In Akwa Ibom, Governor Umo Eno desired to abandon the PDP plane and join the APC train had animated public debate. In Enugu, the story is the same where Peter Mba hasn’t shied from expressing his admiration for the President. In Rivers, the secret meeting between the President and the suspended Governor, Sim Fubara in London indicated where the pendulum will swing once the six-month emergency rule expires. Edo is already in the kitty.
For one, there seems to be a ramp-up of the oil-rich states, essentially stifling the opposition of the needed oil money when the next election beckons. As the gale of defection gathers steam nationwide, the story appears quite different in Oyo State state where the opposition’s influence continues to grow in leaps and bounds. Perhaps, when people say Nigeria is sliding into a one-party state, they are only being economical with the truth given the peculiar situation in Oyo State.
In the 2011 governorship election in Oyo State, as I have noted in this column, party politics rose prominently as powerful individuals clashed over interest. It was an election that effectively cemented the place of Oyo State as a force in the anal of Nigeria’s democratic trajectory. That election produced a governor with 36% of the total vote. In 2015 as well, the inability of the opposition party to team up against the ruling APC essentially tipped the game in favor of the late Senator Abiola Ajimobi. In 2019 despite having the state under its belt, APC was trounced by Governor Seyi Makinde’s led PDP coalition.
Take the 2023 election. Like the 2019 gubernatorial poll, it was evident that no party has the mettle to wrestle the seat of power without the support of bigwigs and gladiators outside the party. In effect, no one can tell the story better than Governor Makinde who claimed that “he’d become 12% poorer as Governor in the last four years”.
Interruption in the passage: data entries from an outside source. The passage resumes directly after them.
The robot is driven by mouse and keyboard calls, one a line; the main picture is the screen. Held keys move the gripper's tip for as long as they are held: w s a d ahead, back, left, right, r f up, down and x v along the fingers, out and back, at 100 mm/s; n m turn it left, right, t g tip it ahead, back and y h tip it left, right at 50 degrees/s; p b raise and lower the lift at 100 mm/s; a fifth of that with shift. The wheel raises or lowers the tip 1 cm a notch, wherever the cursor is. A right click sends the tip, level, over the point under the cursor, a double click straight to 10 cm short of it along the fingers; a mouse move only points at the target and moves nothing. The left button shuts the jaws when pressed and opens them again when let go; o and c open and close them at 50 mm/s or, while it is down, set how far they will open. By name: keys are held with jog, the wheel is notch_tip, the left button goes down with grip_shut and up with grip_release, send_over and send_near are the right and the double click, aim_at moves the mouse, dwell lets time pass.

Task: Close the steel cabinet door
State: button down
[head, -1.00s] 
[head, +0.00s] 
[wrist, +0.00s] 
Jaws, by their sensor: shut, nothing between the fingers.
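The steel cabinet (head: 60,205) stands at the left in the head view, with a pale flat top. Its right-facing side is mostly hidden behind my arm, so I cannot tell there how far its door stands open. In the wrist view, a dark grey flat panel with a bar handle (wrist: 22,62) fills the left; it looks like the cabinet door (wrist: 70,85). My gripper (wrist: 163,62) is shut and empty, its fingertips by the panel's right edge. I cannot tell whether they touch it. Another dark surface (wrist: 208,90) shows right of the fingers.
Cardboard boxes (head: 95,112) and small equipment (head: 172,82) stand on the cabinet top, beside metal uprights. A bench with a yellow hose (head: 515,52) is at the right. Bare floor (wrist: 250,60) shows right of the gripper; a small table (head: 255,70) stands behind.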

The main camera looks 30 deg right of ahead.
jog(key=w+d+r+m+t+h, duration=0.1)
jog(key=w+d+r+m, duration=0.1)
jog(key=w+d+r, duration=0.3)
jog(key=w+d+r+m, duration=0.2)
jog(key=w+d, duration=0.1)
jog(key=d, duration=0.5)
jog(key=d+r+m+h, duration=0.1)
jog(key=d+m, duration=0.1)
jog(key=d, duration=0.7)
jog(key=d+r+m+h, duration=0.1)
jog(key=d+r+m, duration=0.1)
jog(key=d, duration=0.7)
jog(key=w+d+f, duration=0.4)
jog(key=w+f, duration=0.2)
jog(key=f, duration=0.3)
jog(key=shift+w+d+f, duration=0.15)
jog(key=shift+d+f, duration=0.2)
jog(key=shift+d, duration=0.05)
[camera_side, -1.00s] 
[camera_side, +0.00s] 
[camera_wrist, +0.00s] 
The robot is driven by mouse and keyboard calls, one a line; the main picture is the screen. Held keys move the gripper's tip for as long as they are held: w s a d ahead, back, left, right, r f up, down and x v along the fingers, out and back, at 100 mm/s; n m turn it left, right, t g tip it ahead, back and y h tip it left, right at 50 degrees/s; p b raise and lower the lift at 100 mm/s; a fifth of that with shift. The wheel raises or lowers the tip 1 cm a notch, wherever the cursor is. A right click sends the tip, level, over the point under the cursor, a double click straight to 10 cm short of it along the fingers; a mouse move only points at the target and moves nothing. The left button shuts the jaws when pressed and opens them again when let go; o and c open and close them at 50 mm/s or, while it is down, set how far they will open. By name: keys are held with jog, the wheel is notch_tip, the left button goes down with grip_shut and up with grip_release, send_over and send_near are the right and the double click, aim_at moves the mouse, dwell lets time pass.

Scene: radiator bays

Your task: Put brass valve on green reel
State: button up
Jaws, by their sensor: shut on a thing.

Back to the one-party state claim. A few weeks ago, I was invited by a radio station to speak on the implication of political defection in the country starting from Delta State and to understand whether the serial defection of notable opposition members to the APC will not spell doom for the country’s multi-party democracy. My initial remark was to downplay that assertion by alluding to the fact that even the current US President, Donald Trump, and his bestie, Elon Musk were formerly Democrats before they crossed to the Republican party.
I argued that politics anywhere is inherently a game of interest and that people only move where their interest is protected. I noted that the Delta defection was quite shocking given that the state has been traditionally a PDP stronghold since the return of democracy in 1999. I added that Oyo, like most states of the federation, has a rich history of multi-party democracy.
In the first Republic, for instance, Awolowo’s UPN produced Chief Bola Ige but was booted out by Shagari’s NPN in the 1983 election. The story was similar in 1999 when Lam Adesina’s Alliance for Democracy flushed the PDP only for the PDP to fight back in 2003 when Rashidi Ladoja was elected as the Governor. Between 2003 and 2011, the PDP ruled the state with a tight fist until Tinubu’s Action Congress of Nigeria snatched the state from late Alao Akala’s PDP. After Late Abiola Ajimobi’s jinx-breaking administration ended, another PDP man took over the mantle of leadership. In 2023, Governor Makinde recorded a landslide victory. Take the elections into the National and State Assemblies. In Oyo State, it has always been a shared affairs where candidates win both on the strength of their credentials and credibility. By 2027, only God knows which party will take over the Agodi government house.
Quite instructively, the power dynamics in Oyo State appear unpredictable as alignment and realignment of power brokers change the status quo and upend what we consider the political norm. When others claim Nigeria is sliding into a one-party state, that claim has no basis in Oyo where multi-party democracy not only survives but effectively thrives.